Numerical investigation of pollution transport around a single non-submerged spur dike

Abstract

Industrial contaminants and chemicals adversely impact surface water quality and may lead to serious health risks to human and ecosystems. Rivers as one of the major surface water resources receive wastewaters and transport dissolved pollutions in water through Advection-Dispersion processes. A minimum distance known as the mixing length is required for complete mixing and dispersion of the pollutants. Since the concentration of pollutants often exceeds the self-purification capacity of rivers within this distance, reducing it decreases the negative impacts on the aquatic ecosystems. Creating turbulent flows with inherent mixing characteristics is an efficient measure in decreasing the mixing length.

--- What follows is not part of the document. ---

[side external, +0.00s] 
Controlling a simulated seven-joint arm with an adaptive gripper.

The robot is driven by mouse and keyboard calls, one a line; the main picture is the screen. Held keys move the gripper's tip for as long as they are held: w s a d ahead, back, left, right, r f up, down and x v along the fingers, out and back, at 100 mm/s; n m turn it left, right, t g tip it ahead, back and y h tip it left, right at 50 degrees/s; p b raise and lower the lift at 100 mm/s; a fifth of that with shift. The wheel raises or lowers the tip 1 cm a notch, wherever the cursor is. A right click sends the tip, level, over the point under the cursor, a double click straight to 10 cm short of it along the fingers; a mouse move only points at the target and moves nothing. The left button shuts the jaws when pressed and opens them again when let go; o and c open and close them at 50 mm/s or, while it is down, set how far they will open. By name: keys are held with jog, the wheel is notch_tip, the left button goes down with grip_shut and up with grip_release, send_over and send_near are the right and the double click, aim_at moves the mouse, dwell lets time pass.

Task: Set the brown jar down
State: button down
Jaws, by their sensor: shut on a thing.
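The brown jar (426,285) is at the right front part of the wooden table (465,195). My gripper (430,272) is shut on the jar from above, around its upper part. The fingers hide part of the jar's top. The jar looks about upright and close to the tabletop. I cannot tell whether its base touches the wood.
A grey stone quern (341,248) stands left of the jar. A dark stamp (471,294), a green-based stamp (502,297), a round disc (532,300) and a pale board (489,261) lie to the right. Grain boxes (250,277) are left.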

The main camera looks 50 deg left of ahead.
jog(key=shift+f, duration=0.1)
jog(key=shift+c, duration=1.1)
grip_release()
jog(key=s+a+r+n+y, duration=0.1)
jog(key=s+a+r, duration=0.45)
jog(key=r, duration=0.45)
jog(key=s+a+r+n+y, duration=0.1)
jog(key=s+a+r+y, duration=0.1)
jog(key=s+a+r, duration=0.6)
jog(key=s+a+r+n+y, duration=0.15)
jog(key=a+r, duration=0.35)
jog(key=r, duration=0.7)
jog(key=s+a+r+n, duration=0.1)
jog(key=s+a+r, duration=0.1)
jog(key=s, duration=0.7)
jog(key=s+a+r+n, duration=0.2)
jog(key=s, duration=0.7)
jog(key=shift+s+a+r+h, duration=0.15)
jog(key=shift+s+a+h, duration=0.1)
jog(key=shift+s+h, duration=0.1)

Spur dikes that are widely used in river engineering are able to reduce the mixing length by virtue of the turbulence made in a stream. Given the fact that entry of pollutants into the surface water is inevitable and the influence of spur dikes on the characteristics of pollution transport has not been meticulously investigated, this study aimed at the numerical simulation of pollution transport in a rectangular channel adjacent to a spur dike. We thus invoked Flow-3D to simulate flow and transport characteristics around an impermeable and non-submerged rectangular spur dike. The findings of this study enhance our understanding of spur dike effects on pollution transport. Notwithstanding the fact that the spur dike effectively decreased the mixing length of the pollution, the location of the pollutant entry also played a prominent role in reducing the length of this region.